▸ **DIRECTIVE**
Copy out each line containing "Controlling" from the entries below.

(Robot task records)

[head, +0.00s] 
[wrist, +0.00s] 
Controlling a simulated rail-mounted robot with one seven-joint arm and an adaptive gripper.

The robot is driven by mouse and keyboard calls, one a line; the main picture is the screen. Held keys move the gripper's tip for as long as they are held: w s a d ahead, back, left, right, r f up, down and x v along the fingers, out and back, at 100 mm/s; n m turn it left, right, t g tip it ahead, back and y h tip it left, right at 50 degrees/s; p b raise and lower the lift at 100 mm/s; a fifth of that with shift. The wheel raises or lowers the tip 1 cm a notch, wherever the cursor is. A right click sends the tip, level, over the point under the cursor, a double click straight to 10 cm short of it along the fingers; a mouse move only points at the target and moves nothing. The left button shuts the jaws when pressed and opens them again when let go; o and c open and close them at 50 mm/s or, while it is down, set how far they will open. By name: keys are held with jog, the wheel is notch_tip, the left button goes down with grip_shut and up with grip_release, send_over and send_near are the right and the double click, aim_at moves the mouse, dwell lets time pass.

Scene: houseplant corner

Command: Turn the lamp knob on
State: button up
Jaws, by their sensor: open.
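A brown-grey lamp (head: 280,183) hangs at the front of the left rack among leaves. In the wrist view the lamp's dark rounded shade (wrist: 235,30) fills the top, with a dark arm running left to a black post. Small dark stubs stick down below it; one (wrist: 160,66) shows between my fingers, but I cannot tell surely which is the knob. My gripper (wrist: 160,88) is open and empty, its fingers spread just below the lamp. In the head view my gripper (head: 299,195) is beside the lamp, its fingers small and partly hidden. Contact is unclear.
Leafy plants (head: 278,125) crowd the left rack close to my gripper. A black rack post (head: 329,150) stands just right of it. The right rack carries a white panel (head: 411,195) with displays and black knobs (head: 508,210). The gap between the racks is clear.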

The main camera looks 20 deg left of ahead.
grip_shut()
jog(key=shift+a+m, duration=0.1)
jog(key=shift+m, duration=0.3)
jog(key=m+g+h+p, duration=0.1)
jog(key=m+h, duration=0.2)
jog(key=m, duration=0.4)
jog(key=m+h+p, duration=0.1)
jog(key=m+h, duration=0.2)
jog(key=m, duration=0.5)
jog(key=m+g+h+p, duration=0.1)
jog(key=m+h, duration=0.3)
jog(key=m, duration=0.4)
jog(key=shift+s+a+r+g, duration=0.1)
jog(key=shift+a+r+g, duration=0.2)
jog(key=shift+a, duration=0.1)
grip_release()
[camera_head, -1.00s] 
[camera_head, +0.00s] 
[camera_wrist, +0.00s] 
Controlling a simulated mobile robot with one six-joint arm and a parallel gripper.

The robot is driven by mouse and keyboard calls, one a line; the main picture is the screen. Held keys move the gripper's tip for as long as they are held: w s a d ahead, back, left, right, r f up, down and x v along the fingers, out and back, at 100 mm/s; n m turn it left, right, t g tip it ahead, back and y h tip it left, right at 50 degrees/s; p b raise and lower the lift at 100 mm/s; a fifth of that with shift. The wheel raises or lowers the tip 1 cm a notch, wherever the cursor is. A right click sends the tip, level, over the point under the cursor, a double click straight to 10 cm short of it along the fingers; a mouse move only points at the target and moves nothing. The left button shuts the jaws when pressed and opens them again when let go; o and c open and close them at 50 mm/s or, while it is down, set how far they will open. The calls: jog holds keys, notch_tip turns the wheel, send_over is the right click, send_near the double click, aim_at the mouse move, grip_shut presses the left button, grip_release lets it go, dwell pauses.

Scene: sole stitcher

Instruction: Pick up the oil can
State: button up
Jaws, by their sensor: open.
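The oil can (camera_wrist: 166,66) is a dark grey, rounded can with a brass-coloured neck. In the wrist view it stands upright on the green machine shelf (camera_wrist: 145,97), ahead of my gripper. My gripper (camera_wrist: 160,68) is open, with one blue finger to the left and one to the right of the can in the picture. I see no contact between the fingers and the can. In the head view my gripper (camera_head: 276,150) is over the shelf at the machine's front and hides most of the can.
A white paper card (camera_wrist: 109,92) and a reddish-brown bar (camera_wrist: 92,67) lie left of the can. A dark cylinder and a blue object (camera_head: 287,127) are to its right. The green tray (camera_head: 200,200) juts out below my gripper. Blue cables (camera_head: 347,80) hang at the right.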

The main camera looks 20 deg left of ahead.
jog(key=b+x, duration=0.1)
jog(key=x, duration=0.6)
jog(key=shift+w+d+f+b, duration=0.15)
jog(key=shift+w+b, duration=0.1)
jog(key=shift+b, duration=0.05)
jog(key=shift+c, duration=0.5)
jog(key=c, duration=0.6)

▸ **OUTPUT FOR THIS EXERCISE**
Controlling a simulated rail-mounted robot with one seven-joint arm and an adaptive gripper.
Controlling a simulated mobile robot with one six-joint arm and a parallel gripper.

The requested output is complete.